*WHAT IS BEING ASKED*.
All records should be reproduced verbatim.

*SUPPLIED RECORDS*.
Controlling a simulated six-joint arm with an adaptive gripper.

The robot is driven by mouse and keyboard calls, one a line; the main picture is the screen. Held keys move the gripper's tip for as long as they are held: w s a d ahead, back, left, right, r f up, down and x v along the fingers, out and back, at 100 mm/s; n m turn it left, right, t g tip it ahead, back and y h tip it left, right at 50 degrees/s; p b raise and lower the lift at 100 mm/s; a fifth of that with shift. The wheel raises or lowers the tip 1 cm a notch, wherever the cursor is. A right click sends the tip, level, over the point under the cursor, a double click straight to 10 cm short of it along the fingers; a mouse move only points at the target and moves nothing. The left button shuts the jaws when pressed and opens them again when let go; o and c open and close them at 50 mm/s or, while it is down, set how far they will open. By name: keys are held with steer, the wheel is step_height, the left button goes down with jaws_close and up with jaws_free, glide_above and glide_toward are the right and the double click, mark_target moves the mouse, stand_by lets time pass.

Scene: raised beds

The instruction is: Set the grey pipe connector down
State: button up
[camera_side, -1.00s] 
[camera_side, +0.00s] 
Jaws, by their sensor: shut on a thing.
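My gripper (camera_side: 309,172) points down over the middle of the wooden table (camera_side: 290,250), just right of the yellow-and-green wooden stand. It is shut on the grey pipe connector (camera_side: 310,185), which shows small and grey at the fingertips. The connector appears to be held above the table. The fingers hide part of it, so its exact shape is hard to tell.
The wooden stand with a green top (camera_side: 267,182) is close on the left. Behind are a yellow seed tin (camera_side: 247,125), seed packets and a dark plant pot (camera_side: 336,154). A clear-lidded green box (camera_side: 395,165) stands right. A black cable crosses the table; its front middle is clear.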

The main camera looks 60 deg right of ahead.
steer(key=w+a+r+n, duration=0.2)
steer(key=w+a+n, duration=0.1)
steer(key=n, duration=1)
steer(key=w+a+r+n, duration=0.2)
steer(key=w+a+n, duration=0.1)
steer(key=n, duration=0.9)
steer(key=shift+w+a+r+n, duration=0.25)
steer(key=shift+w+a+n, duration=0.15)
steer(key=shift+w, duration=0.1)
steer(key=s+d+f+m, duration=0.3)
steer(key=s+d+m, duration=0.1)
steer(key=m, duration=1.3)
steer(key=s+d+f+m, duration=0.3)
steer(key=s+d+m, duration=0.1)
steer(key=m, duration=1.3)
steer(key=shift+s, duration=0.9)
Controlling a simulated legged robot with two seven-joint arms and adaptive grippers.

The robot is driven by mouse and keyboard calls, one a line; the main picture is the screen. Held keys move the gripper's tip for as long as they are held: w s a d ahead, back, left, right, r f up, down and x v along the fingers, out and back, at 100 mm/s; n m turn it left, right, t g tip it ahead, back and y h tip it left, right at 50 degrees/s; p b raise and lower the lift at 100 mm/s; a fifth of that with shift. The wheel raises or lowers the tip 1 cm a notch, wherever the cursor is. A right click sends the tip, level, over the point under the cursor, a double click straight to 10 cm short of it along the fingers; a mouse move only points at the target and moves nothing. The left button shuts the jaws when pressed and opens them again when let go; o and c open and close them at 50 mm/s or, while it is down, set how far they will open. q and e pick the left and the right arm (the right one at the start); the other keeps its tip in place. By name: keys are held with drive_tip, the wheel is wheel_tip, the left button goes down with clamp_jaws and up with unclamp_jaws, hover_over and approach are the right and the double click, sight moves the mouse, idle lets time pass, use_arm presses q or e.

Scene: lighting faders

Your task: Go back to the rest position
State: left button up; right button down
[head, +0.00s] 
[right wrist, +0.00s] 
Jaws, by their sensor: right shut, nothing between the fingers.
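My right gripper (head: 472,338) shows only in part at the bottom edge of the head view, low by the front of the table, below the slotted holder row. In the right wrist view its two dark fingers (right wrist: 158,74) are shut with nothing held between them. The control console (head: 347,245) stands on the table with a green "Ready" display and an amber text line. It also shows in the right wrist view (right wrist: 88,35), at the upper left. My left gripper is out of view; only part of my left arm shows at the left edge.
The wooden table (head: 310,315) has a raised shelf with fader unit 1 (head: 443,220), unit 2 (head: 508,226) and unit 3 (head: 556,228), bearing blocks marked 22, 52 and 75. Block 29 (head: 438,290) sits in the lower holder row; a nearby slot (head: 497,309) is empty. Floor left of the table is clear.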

*RESPONSE TO THIS TASK*.
Controlling a simulated six-joint arm with an adaptive gripper.

The robot is driven by mouse and keyboard calls, one a line; the main picture is the screen. Held keys move the gripper's tip for as long as they are held: w s a d ahead, back, left, right, r f up, down and x v along the fingers, out and back, at 100 mm/s; n m turn it left, right, t g tip it ahead, back and y h tip it left, right at 50 degrees/s; p b raise and lower the lift at 100 mm/s; a fifth of that with shift. The wheel raises or lowers the tip 1 cm a notch, wherever the cursor is. A right click sends the tip, level, over the point under the cursor, a double click straight to 10 cm short of it along the fingers; a mouse move only points at the target and moves nothing. The left button shuts the jaws when pressed and opens them again when let go; o and c open and close them at 50 mm/s or, while it is down, set how far they will open. By name: keys are held with steer, the wheel is step_height, the left button goes down with jaws_close and up with jaws_free, glide_above and glide_toward are the right and the double click, mark_target moves the mouse, stand_by lets time pass.

Scene: raised beds

The instruction is: Set the grey pipe connector down
State: button up
[camera_side, -1.00s] 
[camera_side, +0.00s] 
Jaws, by their sensor: shut on a thing.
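My gripper (camera_side: 309,172) points down over the middle of the wooden table (camera_side: 290,250), just right of the yellow-and-green wooden stand. It is shut on the grey pipe connector (camera_side: 310,185), which shows small and grey at the fingertips. The connector appears to be held above the table. The fingers hide part of it, so its exact shape is hard to tell.
The wooden stand with a green top (camera_side: 267,182) is close on the left. Behind are a yellow seed tin (camera_side: 247,125), seed packets and a dark plant pot (camera_side: 336,154). A clear-lidded green box (camera_side: 395,165) stands right. A black cable crosses the table; its front middle is clear.

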The main camera looks 60 deg right of ahead.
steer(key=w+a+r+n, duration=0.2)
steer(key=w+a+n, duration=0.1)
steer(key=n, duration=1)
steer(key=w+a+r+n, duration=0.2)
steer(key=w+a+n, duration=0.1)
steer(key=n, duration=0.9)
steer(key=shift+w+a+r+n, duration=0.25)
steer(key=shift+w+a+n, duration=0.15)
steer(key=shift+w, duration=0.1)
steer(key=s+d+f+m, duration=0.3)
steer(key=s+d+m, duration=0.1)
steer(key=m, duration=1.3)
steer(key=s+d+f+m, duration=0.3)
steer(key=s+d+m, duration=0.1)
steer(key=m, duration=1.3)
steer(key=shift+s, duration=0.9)
Controlling a simulated legged robot with two seven-joint arms and adaptive grippers.

The robot is driven by mouse and keyboard calls, one a line; the main picture is the screen. Held keys move the gripper's tip for as long as they are held: w s a d ahead, back, left, right, r f up, down and x v along the fingers, out and back, at 100 mm/s; n m turn it left, right, t g tip it ahead, back and y h tip it left, right at 50 degrees/s; p b raise and lower the lift at 100 mm/s; a fifth of that with shift. The wheel raises or lowers the tip 1 cm a notch, wherever the cursor is. A right click sends the tip, level, over the point under the cursor, a double click straight to 10 cm short of it along the fingers; a mouse move only points at the target and moves nothing. The left button shuts the jaws when pressed and opens them again when let go; o and c open and close them at 50 mm/s or, while it is down, set how far they will open. q and e pick the left and the right arm (the right one at the start); the other keeps its tip in place. By name: keys are held with drive_tip, the wheel is wheel_tip, the left button goes down with clamp_jaws and up with unclamp_jaws, hover_over and approach are the right and the double click, sight moves the mouse, idle lets time pass, use_arm presses q or e.

Scene: lighting faders

Your task: Go back to the rest position
State: left button up; right button down
[head, +0.00s] 
[right wrist, +0.00s] 
Jaws, by their sensor: right shut, nothing between the fingers.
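My right gripper (head: 472,338) shows only in part at the bottom edge of the head view, low by the front of the table, below the slotted holder row. In the right wrist view its two dark fingers (right wrist: 158,74) are shut with nothing held between them. The control console (head: 347,245) stands on the table with a green "Ready" display and an amber text line. It also shows in the right wrist view (right wrist: 88,35), at the upper left. My left gripper is out of view; only part of my left arm shows at the left edge.
The wooden table (head: 310,315) has a raised shelf with fader unit 1 (head: 443,220), unit 2 (head: 508,226) and unit 3 (head: 556,228), bearing blocks marked 22, 52 and 75. Block 29 (head: 438,290) sits in the lower holder row; a nearby slot (head: 497,309) is empty. Floor left of the table is clear.

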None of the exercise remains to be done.